Why won’t they budge? “I ask myself that daily when we sit in front of our clients,” Ms. Glaser said.

Wage growth did pick up slightly in January, with average hourly earnings rising 3.1 percent from a year earlier. But that still reflects a slowdown from the middle of last year, when growth briefly hit 3.5 percent.

“The wage momentum looks like it’s cooled,” Ms. Zentner said. “Wages are rising, it’s just still a lackluster pace compared to what we’d like to see.”

For policymakers at the Federal Reserve, however, the combination of strong hiring and moderate wage growth could be welcome news. The central bank cut interest rates three times last year in a bid to keep the expansion from stalling. The report released on Friday is a sign that effort is working, without causing the economy to overheat.

The report also provided new evidence of the effect of the Fed’s recent policy moves.

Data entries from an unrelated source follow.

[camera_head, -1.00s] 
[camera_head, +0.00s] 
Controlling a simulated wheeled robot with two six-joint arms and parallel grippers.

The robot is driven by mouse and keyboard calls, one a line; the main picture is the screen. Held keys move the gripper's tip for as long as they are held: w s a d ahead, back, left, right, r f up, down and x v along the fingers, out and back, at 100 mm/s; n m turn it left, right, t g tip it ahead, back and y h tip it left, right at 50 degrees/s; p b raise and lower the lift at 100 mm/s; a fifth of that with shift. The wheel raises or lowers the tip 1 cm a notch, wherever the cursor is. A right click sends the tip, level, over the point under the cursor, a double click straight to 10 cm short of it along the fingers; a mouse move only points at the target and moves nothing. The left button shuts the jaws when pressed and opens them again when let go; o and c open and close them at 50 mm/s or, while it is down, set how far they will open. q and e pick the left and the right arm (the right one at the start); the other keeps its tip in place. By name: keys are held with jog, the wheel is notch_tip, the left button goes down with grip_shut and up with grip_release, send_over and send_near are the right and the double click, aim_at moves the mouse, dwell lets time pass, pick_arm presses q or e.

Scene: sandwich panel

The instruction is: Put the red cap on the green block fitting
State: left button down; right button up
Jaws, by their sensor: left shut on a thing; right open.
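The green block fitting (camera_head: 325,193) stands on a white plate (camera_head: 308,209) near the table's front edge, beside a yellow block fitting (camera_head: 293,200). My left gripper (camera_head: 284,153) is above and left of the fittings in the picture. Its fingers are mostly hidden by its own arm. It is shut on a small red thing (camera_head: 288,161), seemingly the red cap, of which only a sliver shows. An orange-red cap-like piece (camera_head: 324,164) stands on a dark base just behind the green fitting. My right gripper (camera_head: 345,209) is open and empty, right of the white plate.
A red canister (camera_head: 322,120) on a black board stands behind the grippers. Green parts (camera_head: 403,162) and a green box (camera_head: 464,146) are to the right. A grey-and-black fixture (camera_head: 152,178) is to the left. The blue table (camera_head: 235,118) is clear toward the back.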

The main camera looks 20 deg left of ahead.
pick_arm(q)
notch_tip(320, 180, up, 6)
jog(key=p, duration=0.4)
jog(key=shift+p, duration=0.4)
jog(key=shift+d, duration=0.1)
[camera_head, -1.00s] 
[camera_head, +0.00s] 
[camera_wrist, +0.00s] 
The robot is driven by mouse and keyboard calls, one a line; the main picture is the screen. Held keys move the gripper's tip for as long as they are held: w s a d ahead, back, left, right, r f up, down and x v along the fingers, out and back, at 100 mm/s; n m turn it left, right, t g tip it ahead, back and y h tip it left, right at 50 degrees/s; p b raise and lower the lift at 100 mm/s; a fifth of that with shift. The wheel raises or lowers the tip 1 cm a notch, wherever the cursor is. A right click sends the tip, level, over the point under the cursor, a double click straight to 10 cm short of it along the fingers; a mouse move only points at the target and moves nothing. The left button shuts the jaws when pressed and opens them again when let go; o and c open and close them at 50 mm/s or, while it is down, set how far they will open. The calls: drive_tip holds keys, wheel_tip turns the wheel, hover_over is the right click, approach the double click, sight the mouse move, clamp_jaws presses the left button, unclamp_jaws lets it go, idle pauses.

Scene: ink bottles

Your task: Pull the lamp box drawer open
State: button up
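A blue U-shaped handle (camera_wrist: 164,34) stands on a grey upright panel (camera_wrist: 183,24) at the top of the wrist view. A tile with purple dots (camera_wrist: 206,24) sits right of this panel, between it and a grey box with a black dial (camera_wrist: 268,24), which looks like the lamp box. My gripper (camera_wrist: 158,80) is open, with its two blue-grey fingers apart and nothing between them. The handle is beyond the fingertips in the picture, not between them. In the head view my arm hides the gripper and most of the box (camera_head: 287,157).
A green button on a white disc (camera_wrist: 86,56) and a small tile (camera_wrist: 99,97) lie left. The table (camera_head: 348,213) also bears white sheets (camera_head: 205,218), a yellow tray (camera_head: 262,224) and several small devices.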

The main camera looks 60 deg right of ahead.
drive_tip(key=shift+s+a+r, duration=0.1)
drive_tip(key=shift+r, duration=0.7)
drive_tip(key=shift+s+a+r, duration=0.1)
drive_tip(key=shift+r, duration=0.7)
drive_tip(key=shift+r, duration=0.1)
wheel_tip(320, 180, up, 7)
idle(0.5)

The Labor Department said that the economy added 514,000 fewer jobs in 2018 and early 2019 than initially reported, but that job growth was stronger later in 2019 than was previously known.

These benchmark revisions, which align the monthly survey-based estimates with more definitive data from state unemployment insurance records, are made annually but were much larger than usual this year. The revisions were largely in line with preliminary estimates released last summer.

Taken together, the new figures support suggestions that the Fed’s rate increases in 2018 may have acted as a brake on job growth, but that the 2019 cuts helped drive a rebound in hiring, as lower borrowing costs gave a lift to the housing market.

The revisions are also the latest evidence that the economic jolt delivered by the Republican tax cuts in 2018 was milder and ended sooner than it initially appeared. Earlier revisions to gross domestic product, which likewise downgraded estimates of 2018 growth, told a similar story.

“There were lots of skeptics when it passed that it would have much pass-through” to the larger economy, Julia Coronado, president of MacroPolicy Perspectives, an economics consulting firm, said of the tax law. “And now the data confirms that there wasn’t much pass-through.”

The revisions kept alive the economy’s record-setting streak of monthly job gains, but by the slimmest of margins. The new figures show that employers added just 1,000 jobs last February, down from 56,000 before the revision.